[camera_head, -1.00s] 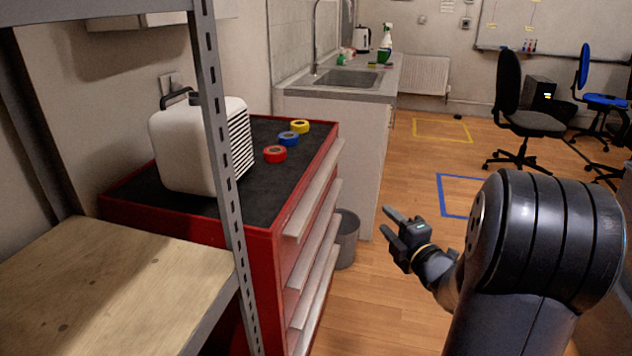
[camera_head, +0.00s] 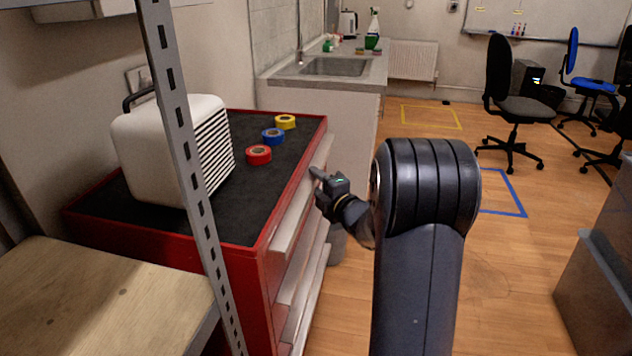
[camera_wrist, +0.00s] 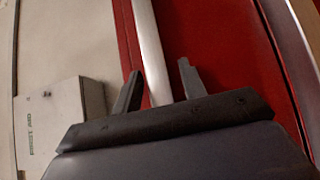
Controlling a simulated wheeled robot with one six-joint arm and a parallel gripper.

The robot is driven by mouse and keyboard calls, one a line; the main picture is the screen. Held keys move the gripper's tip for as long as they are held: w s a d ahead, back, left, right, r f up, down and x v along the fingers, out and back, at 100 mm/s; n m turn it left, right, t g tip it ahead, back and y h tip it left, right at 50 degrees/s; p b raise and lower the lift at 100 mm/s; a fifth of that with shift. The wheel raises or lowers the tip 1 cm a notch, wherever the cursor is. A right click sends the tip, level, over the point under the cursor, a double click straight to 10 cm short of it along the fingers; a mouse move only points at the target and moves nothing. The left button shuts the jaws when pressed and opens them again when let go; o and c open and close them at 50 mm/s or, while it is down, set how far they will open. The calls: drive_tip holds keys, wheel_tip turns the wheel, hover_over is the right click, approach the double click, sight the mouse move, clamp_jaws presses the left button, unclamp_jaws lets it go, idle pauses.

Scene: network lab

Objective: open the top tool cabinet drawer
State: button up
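The red tool cabinet (camera_head: 245,285) stands left of centre in the head view, with long pale drawer handles down its right-facing front. The top drawer's handle (camera_head: 287,228) runs just below the black top, and that drawer looks closed. My gripper (camera_head: 316,181) is beside this handle, towards its far half. In the wrist view, a pale handle bar (camera_wrist: 148,45) against a red drawer front (camera_wrist: 215,45) lies between the two spread fingers of my gripper (camera_wrist: 159,67). The gripper is open. I cannot tell whether the fingers touch the bar.
A white ribbed box (camera_head: 165,150) and red (camera_head: 259,155), blue (camera_head: 273,136) and yellow (camera_head: 286,121) tape rolls sit on the cabinet. A metal shelf post (camera_head: 185,140) stands in front. A bin (camera_head: 337,245) is beside the cabinet.

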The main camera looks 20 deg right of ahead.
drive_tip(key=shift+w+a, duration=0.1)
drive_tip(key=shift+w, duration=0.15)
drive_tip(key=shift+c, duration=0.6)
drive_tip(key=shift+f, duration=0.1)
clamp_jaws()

○ ○ ○ ○

Exercise:
Write down every line from the opening of the listing to the line with "Controlling a simulated", both included, and nothing else; the pictures are omitted.

Expected answer:
[camera_head, -1.00s] 
[camera_head, +0.00s] 
[camera_wrist, +0.00s] 
Controlling a simulated wheeled robot with one six-joint arm and a parallel gripper.

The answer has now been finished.